As usual, Asimov adds pleasing grace notes and futuristic details to lend color to his story. Thus, we have here the “narco-field” skullcaps that can instantaneously carry the wearer off to sleep; locks and keys that are attuned to one’s fingerprints; violet-colored cigarettes that emit green smoke and flash out of existence when they are flicked away; the curious sport known as stratospheric polo; “trimensic personification,” which allows the five Great Squires to appear to be in the same room at once (holographically, I would imagine), though they are all back on their respective continents; that nasty psycho-prober, the use of which, on Rik, sets the book’s events in motion; and, of course, the galactic menace that Rik hinted at, the nature of which no reader will ever suspect.

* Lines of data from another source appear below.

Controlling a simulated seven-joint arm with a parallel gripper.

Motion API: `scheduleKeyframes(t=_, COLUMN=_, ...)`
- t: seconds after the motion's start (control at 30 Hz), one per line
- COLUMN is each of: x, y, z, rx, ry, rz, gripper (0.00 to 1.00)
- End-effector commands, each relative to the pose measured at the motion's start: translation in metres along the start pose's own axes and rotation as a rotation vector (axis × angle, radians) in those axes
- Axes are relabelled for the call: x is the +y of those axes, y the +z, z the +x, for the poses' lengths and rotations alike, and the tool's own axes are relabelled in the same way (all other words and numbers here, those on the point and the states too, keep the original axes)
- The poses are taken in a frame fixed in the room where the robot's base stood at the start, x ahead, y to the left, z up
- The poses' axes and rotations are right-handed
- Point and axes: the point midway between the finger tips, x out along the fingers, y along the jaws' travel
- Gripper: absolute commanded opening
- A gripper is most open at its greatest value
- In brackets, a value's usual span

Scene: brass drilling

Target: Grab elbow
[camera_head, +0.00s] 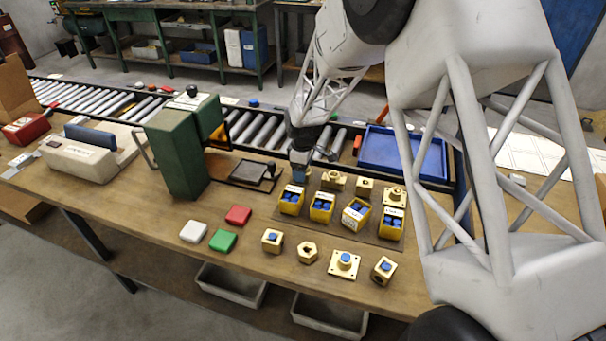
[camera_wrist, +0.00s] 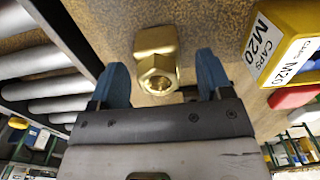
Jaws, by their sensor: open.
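A brass fitting (camera_wrist: 157,42) with a hexagonal end stands between and just beyond my blue fingertips in the wrist view. My gripper (camera_wrist: 160,82) is open, with a finger on either side of the fitting and visible gaps; it holds nothing. In the head view my gripper (camera_head: 299,170) is low over the back of the bench, beside a brass fitting (camera_head: 334,181) in the back row. I cannot tell for certain that this fitting is the elbow. Another brass piece with a side hole and blue cap (camera_head: 383,270) lies at the front right.
Yellow cap boxes (camera_head: 291,201) stand close in front of my gripper; a labelled yellow box (camera_wrist: 285,40) is at right in the wrist view. A blue tray (camera_head: 402,155) and roller conveyor (camera_head: 258,130) lie behind. A green column (camera_head: 177,155) stands left. The front bench edge is mostly clear.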

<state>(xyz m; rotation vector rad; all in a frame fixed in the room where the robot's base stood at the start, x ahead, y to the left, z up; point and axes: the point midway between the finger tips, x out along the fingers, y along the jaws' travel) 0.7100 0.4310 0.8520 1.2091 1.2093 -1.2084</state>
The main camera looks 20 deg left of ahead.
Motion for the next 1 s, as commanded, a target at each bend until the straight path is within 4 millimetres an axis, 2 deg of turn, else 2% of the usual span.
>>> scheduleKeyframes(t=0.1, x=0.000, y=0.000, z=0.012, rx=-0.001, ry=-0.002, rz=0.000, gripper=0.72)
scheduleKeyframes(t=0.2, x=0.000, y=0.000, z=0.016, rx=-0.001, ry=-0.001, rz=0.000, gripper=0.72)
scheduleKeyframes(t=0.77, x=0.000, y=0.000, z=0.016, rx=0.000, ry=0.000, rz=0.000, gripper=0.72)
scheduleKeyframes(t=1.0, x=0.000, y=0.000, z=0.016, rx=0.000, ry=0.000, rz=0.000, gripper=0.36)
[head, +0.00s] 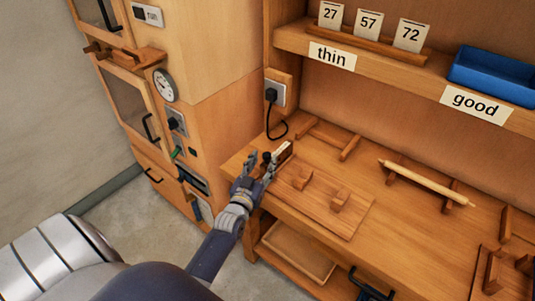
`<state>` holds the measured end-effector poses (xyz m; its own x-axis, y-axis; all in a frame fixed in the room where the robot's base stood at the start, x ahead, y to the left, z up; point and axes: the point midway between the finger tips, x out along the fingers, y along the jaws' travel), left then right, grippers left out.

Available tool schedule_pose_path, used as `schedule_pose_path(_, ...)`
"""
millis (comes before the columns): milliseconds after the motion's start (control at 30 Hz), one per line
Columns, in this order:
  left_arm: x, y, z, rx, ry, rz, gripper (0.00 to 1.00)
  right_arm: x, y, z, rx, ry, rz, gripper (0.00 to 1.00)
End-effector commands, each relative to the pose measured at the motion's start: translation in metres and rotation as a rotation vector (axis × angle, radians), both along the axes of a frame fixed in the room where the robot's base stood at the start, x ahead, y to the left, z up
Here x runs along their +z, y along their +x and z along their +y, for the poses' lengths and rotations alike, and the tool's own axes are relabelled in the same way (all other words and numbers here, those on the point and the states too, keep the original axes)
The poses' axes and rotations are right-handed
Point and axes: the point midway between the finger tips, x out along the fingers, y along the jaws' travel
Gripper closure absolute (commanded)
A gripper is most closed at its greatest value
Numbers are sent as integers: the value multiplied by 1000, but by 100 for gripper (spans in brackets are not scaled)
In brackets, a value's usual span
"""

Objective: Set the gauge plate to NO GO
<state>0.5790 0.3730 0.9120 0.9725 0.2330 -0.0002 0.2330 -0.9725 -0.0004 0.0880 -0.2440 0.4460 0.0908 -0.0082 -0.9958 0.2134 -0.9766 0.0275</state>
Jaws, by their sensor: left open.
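My left gripper (259,165) is open at the left end of the wooden bench. Its fingers are close to a small upright plate with a white face (283,150), which looks like the gauge plate. A dark knob-like part (266,156) shows between the fingers and the plate. The gripper hides part of this area, and I cannot tell whether it touches the plate. No NO GO lettering is readable. My right gripper is not in view.
A board with wooden blocks (350,221) lies just right of the gripper. A pale rod (425,182) rests across supports farther right. A shelf above holds number cards (368,24) and a blue tray (490,76). A cabinet (165,120) stands left, with a socket and cable (274,95) behind.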

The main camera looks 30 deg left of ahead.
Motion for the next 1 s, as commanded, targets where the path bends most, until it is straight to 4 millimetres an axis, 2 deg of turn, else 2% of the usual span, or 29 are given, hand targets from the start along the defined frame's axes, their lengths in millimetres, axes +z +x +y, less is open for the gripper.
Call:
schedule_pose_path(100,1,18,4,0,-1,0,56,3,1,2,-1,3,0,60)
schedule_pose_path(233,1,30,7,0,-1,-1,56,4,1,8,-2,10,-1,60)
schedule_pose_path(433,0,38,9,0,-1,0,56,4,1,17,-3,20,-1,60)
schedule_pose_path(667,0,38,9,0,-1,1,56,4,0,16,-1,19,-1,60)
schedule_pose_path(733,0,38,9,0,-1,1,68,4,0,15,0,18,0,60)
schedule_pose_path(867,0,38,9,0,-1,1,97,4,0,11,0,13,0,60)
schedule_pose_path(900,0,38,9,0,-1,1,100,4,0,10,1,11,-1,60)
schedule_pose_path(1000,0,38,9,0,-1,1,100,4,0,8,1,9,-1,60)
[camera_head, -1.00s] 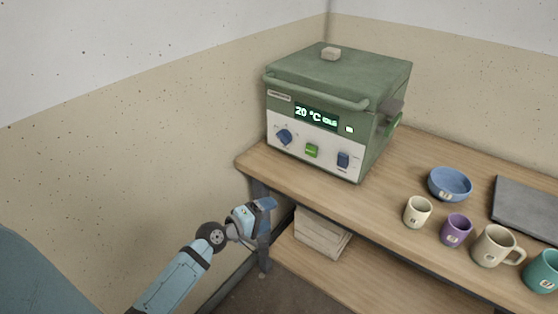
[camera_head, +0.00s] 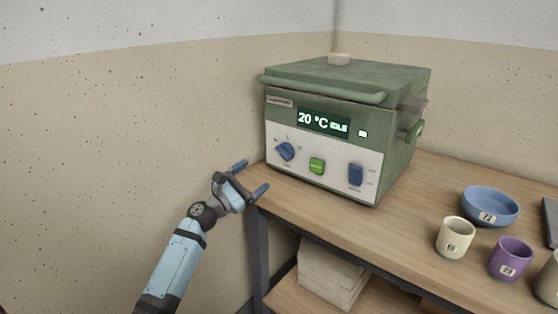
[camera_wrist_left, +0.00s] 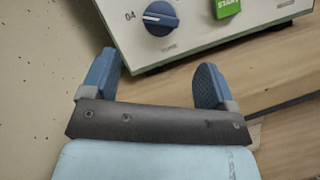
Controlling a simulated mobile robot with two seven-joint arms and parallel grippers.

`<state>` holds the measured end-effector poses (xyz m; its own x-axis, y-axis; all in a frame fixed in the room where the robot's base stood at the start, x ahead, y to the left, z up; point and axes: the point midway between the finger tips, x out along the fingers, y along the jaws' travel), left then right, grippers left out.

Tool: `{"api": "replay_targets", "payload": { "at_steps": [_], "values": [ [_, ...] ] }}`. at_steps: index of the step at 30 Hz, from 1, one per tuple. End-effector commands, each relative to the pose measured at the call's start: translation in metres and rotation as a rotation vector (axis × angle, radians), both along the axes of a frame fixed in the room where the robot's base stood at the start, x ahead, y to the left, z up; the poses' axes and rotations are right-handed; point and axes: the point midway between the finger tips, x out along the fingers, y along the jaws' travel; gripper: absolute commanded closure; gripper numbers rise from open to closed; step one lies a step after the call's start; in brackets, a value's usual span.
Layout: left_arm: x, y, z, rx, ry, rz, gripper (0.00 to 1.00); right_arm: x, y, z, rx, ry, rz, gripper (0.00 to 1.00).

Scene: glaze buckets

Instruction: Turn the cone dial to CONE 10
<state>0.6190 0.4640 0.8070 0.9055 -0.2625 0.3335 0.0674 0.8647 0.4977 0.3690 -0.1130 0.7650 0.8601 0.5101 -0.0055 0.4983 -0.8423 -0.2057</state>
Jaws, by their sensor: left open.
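The green kiln (camera_head: 340,130) stands at the table's left end, its display reading 20 °C IDLE. The blue cone dial (camera_head: 285,151) is at the left of its pale front panel. In the left wrist view the dial (camera_wrist_left: 160,18) is at the top, ahead of my fingers, with "04" beside it; its other marks are cut off or too small to read. My left gripper (camera_head: 251,177) is open and empty, in front of the table's left corner, below and left of the dial and apart from it. My right gripper is not in view.
A green start button (camera_head: 317,166) and a blue switch (camera_head: 356,174) sit right of the dial. A blue bowl (camera_head: 490,206), a cream cup (camera_head: 455,238) and a purple cup (camera_head: 511,258) stand on the wooden table (camera_head: 400,215) at right. The wall is close at left.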

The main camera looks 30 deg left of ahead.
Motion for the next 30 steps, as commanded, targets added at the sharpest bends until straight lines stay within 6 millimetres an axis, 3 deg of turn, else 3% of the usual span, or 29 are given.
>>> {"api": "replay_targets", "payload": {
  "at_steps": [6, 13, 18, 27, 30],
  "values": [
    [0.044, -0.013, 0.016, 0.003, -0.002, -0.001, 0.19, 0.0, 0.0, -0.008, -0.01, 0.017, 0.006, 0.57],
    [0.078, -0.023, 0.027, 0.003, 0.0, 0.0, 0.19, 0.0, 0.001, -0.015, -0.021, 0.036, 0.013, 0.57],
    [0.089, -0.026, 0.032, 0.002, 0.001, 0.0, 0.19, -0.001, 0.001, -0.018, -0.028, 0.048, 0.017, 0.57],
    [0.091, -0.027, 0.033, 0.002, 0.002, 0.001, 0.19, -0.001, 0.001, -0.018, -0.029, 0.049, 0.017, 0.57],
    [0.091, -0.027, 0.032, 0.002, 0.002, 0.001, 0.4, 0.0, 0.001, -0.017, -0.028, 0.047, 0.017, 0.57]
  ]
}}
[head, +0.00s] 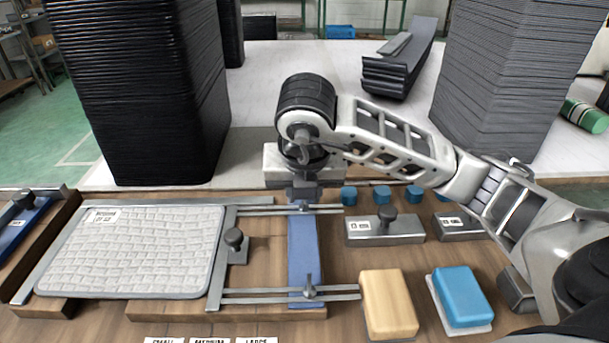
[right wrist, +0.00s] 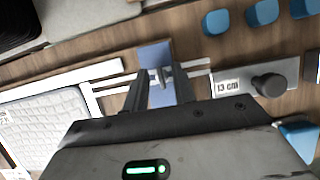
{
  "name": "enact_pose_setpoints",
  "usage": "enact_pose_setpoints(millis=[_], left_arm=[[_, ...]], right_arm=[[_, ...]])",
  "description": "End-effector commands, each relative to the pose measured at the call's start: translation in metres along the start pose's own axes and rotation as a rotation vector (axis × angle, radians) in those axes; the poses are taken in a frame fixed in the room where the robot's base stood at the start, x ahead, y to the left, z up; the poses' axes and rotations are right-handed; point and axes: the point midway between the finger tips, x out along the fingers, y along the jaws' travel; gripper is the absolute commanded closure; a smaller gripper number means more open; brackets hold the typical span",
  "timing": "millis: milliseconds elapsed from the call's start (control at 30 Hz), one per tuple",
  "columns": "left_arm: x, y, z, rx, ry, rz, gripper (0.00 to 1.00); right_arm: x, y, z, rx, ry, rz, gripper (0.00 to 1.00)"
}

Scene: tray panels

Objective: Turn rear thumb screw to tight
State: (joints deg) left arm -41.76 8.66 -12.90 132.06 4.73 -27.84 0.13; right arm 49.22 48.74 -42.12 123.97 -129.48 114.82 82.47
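The rear thumb screw (right wrist: 161,78) sits at the rear end of the blue bar, on the rear pair of rails. In the head view it is mostly hidden below my right gripper (head: 304,198). In the right wrist view my right gripper (right wrist: 158,80) points down at it, with one finger on each side and blue bar showing between them. The gripper looks open; whether a finger touches the screw is unclear. The front thumb screw (head: 309,287) stands upright on the front rails. The blue bar (head: 303,250) spans both rail pairs. My left gripper is not in view.
A white textured panel (head: 130,250) lies left, beside a dark knob (head: 234,240). A metal block with a knob (head: 385,228), several blue pieces (head: 382,194), a tan block (head: 389,304) and a blue block (head: 462,296) stand right. Tall dark stacks (head: 140,90) rise behind.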

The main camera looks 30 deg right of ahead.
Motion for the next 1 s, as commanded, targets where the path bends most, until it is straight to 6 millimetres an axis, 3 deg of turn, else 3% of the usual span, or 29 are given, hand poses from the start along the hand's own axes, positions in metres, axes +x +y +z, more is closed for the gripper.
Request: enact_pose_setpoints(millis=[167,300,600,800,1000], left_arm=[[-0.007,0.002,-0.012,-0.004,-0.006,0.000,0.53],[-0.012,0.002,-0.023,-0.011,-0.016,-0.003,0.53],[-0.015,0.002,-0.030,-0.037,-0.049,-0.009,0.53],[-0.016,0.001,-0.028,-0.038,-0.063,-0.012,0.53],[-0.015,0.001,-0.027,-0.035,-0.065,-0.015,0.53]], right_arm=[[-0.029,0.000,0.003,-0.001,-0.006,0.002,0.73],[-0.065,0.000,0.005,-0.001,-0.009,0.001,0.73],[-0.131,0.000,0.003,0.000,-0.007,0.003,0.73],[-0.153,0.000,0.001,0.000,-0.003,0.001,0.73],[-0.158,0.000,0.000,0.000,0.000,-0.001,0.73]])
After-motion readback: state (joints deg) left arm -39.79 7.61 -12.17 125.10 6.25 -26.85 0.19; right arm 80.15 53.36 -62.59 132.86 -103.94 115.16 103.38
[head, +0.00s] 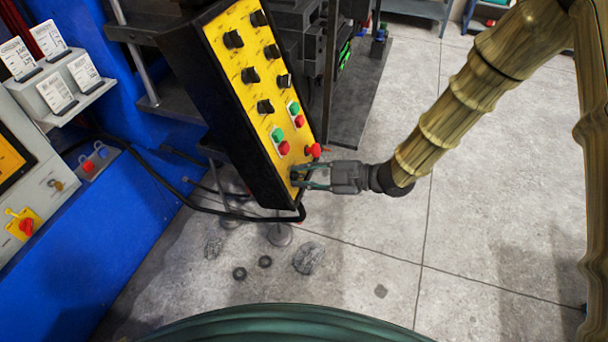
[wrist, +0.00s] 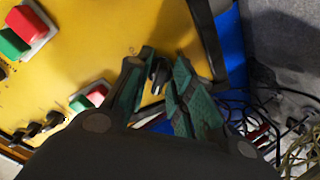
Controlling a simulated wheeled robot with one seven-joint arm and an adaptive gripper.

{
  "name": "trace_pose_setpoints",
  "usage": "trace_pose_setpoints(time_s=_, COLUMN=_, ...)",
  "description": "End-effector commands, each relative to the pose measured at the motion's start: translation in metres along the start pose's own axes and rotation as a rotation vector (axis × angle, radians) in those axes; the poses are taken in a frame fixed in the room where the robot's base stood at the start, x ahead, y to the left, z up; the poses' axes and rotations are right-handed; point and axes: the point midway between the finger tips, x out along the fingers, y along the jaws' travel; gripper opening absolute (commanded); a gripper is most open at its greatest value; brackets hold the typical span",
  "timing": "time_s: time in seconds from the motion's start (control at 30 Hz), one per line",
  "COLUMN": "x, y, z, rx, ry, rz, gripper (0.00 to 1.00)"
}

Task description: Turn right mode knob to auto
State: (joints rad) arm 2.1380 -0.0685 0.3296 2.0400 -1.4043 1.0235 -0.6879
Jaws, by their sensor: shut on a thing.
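A yellow control panel (head: 232,66) on a black box slants through the upper middle of the head view. A small black knob (head: 294,176) sits at its lower end, below the buttons, mostly hidden by my fingers. My gripper (head: 299,178) reaches it from the right. In the wrist view the black knob (wrist: 156,76) stands between the two green fingers of my gripper (wrist: 163,84), which are shut on it. I cannot read any mark by the knob, so its setting is unclear.
Several other black knobs (head: 249,75) line the panel. Green and red buttons (head: 283,148) and a red mushroom button (head: 313,151) sit close above my gripper. A black cable (head: 240,215) runs below the box. The floor (head: 470,220) to the right is clear.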

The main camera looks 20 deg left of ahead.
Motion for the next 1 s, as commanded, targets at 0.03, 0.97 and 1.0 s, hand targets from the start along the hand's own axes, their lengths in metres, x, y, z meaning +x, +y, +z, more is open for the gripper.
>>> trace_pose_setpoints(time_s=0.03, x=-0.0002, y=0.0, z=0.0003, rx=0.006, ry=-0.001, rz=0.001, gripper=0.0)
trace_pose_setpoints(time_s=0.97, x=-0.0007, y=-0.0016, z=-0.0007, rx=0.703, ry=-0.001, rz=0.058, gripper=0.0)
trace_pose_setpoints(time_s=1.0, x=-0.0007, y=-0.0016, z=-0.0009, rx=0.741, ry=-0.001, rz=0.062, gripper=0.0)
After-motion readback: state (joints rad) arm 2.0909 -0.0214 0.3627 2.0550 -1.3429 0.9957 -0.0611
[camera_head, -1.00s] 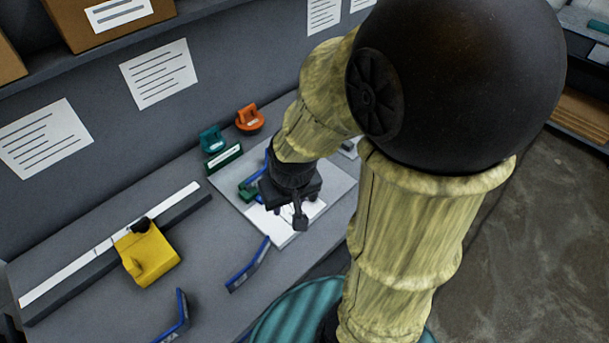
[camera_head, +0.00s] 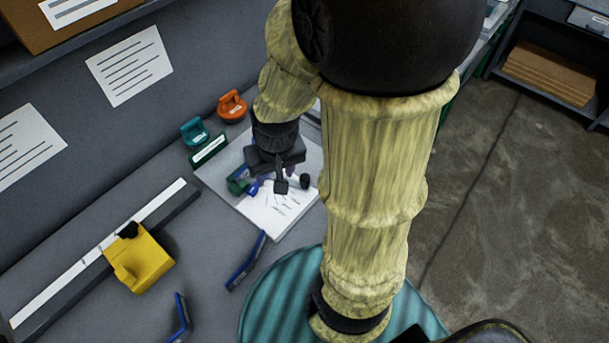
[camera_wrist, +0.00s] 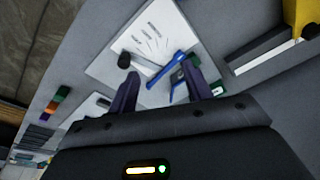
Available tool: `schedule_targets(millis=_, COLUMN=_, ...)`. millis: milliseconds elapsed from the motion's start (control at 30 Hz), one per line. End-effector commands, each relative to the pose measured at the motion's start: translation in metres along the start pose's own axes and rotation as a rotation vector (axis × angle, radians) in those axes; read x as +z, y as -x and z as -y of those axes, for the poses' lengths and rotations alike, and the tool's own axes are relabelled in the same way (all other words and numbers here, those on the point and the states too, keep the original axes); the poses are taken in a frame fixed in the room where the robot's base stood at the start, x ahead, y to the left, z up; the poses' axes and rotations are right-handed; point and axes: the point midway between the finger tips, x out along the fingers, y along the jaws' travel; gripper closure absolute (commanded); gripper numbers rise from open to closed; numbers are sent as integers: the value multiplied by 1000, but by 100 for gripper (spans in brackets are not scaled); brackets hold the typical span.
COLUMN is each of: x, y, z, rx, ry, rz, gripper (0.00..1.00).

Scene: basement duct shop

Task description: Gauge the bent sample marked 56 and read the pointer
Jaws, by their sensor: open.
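The white gauge board (camera_head: 276,222) lies on the bench with fan-like lines and small marks, also in the wrist view (camera_wrist: 118,72). A bent blue sample (camera_wrist: 166,72) lies on or just above it, beside a green block (camera_head: 237,182); its number is unreadable. A black knob (camera_head: 305,181) stands on the board, also in the wrist view (camera_wrist: 124,60). My gripper (camera_wrist: 161,66) is open over the board, the blue sample showing between its fingers; I cannot tell the gap. Two other bent blue samples, one nearer the board (camera_head: 246,262), one at the front (camera_head: 180,318), lie on the bench.
A yellow block (camera_head: 143,262) sits on a long rail with a white strip (camera_head: 85,262) at left. Teal (camera_head: 194,133) and orange (camera_head: 232,105) handled pieces and a green labelled bar (camera_head: 208,150) stand behind the board. A teal ribbed round surface (camera_head: 270,310) is at the front.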

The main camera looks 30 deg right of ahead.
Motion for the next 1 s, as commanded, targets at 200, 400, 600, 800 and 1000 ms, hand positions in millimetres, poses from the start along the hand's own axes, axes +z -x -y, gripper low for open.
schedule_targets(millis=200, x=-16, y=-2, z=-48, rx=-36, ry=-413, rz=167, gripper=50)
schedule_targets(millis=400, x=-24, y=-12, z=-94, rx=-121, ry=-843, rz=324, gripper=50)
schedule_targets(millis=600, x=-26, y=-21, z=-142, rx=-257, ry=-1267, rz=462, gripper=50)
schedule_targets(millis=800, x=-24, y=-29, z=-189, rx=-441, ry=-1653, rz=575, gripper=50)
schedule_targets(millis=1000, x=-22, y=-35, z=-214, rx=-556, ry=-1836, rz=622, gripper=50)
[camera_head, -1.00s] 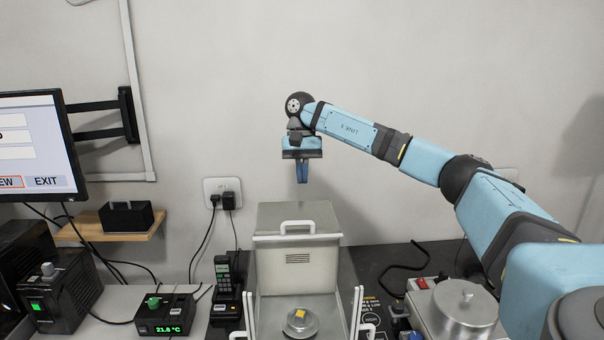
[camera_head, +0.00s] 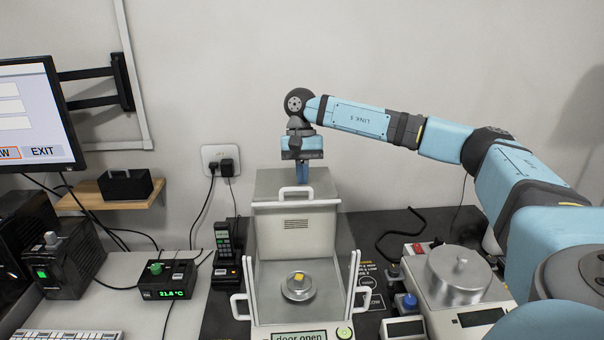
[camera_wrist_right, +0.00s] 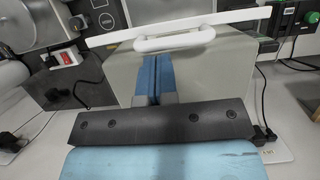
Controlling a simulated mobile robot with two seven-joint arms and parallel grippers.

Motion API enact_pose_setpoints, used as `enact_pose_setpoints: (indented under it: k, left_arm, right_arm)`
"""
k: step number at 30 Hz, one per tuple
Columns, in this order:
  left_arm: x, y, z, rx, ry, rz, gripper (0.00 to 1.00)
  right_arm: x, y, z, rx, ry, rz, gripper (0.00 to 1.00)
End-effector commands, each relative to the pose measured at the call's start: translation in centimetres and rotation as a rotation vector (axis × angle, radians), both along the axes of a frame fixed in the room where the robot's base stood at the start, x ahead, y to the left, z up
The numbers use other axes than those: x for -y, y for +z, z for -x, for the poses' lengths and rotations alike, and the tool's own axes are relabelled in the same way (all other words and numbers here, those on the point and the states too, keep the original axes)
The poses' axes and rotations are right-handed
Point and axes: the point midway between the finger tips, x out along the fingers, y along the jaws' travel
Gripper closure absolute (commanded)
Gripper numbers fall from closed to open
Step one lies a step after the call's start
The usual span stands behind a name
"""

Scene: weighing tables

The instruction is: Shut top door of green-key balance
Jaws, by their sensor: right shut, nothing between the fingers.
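The balance (camera_head: 295,312) stands below centre in the head view, with a green key (camera_head: 344,332) at its front and a display reading "door open". Its top door (camera_head: 268,186) is slid to the back, leaving the chamber top open. The door's white handle (camera_head: 296,191) is at its front edge; the door (camera_wrist_right: 205,75) and handle (camera_wrist_right: 172,41) also show in the right wrist view. My right gripper (camera_head: 302,178) is shut and empty, pointing down over the door, behind the handle. Its blue fingers (camera_wrist_right: 156,72) appear close to the handle; contact cannot be told. My left gripper is out of view.
A yellow-topped item (camera_head: 299,277) sits on the pan inside. A second balance with a metal lidded pot (camera_head: 459,274) stands right. A handset (camera_head: 224,246) and a temperature box (camera_head: 167,279) stand left. The wall is close behind.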

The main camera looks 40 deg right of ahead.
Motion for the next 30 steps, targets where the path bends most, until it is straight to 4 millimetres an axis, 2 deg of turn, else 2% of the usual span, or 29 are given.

Asimov’s book is a fast-moving one, perhaps a bit too complexly plotted for its own good, but yet, fascinatingly so, overall. Don’t believe the Squire of Rune, who at one point calls it “a moderately dull story.” The Currents of Space may be difficult to follow at times, but it is never dull. It is a challenging read, and a somewhat flawed one (for example, the Samia character just disappears from the action, and the denouement concerning Rik and Valona comes completely out of left field), but “dull” is one thing that it certainly isn’t…
I enjoyed Blackstone Audio’s 2009 edition which was narrated by Kevin T. Collins. A more recent audiobook version with a different narrator has been released by Random House Audio, but I haven’t tried it.